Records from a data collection
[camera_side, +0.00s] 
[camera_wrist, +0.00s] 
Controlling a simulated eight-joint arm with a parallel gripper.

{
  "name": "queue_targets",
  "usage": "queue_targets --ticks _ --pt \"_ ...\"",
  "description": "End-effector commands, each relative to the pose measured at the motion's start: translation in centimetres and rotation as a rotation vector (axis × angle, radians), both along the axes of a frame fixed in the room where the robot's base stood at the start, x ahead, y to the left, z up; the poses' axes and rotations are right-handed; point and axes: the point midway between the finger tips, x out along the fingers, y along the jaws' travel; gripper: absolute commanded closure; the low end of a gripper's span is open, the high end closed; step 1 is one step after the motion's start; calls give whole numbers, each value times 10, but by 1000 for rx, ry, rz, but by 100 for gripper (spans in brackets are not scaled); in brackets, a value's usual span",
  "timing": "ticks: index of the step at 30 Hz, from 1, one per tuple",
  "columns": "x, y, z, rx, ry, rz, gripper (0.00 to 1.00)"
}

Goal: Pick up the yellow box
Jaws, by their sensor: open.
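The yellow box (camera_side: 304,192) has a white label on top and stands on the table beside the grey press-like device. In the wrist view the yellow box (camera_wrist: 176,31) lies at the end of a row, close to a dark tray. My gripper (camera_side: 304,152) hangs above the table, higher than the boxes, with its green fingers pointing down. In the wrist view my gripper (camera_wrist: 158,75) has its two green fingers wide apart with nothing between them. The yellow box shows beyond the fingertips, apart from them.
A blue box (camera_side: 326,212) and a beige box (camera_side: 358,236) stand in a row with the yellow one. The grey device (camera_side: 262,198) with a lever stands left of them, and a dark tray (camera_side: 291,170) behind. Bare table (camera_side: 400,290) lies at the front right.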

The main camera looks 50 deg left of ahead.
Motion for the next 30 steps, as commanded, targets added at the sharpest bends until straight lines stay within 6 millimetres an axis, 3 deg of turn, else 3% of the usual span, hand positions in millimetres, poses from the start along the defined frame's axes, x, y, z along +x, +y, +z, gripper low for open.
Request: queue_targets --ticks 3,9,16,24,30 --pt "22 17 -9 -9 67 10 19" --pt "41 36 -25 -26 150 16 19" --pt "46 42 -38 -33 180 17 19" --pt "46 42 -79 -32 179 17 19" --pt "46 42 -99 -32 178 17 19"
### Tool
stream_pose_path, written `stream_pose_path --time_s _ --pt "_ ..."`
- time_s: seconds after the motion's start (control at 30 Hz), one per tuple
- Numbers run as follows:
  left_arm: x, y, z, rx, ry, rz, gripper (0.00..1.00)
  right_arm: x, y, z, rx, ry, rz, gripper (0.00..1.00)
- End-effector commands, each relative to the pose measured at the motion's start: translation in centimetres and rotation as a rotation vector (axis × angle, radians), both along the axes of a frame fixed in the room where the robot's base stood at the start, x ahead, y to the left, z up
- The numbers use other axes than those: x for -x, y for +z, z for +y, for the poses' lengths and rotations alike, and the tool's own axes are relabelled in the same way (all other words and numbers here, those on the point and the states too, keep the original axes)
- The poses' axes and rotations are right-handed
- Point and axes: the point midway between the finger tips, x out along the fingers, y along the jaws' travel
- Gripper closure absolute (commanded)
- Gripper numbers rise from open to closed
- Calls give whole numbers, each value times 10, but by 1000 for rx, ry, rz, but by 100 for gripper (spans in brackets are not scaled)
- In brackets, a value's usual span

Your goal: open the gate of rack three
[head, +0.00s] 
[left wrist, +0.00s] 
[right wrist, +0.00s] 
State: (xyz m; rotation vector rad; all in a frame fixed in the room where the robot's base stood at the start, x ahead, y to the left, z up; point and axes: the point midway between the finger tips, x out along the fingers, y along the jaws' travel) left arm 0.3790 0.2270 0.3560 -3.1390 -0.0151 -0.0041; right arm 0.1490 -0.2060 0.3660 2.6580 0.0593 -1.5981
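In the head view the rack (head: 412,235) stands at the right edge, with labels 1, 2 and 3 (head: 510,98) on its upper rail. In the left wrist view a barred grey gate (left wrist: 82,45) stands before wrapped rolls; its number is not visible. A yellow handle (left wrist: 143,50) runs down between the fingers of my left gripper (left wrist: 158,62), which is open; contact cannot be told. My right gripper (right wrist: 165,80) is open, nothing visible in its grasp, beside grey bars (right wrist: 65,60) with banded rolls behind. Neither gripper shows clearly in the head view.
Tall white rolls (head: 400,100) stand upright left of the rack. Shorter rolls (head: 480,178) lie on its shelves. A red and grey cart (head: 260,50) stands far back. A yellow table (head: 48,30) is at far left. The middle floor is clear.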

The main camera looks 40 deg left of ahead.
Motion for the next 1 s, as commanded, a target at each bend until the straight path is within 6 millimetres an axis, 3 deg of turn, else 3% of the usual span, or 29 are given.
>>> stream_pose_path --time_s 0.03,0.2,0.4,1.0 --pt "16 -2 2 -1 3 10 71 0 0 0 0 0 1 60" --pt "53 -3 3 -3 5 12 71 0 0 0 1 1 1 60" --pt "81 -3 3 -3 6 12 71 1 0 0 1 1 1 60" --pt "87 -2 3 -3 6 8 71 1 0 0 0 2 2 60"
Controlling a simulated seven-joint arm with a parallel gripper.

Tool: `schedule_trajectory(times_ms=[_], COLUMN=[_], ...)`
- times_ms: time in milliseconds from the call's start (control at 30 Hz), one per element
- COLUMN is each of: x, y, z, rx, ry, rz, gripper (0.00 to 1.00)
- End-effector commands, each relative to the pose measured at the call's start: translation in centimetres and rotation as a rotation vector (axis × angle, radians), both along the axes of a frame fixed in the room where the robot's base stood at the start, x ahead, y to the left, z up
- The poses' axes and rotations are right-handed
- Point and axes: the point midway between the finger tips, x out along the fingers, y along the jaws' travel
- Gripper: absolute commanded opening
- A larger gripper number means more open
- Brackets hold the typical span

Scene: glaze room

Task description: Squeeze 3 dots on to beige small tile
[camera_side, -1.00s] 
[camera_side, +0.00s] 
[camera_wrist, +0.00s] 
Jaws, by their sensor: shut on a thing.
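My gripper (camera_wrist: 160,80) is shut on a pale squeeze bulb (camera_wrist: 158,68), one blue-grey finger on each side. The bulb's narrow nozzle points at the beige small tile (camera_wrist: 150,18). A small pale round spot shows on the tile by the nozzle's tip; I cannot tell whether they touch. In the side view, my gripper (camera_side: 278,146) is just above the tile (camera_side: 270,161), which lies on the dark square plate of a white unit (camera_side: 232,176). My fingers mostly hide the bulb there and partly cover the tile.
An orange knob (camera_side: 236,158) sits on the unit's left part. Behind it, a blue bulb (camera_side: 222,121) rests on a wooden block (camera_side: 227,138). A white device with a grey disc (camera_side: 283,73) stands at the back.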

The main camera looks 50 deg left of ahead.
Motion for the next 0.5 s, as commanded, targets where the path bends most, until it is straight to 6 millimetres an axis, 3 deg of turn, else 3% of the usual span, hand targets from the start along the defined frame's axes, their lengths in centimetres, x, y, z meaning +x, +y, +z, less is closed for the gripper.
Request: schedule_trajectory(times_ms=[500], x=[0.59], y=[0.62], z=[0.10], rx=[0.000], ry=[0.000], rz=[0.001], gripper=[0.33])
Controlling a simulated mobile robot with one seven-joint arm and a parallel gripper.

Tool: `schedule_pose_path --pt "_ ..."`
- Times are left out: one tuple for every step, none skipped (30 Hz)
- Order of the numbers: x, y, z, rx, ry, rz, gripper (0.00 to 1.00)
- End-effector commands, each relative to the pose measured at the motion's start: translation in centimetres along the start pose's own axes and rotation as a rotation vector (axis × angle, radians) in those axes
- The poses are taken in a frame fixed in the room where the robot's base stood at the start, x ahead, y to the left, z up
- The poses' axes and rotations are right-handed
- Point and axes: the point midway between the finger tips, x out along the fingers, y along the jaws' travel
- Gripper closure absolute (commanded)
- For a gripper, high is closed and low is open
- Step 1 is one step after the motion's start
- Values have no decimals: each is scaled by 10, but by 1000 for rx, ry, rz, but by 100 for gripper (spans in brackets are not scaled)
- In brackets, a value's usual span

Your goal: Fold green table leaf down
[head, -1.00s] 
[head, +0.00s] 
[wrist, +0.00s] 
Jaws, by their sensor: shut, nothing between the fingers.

== INSTRUCTION ==
Your task is to print the lines from the one containing "Controlling a simulated seven-joint" through the one containing "- COLUMN is", exactly and with nothing added.

== SOLUTION ==
Controlling a simulated seven-joint arm with a parallel gripper.

Tool: `schedule_trajectory(times_ms=[_], COLUMN=[_], ...)`
- times_ms: time in milliseconds from the call's start (control at 30 Hz), one per element
- COLUMN is each of: x, y, z, rx, ry, rz, gripper (0.00 to 1.00)

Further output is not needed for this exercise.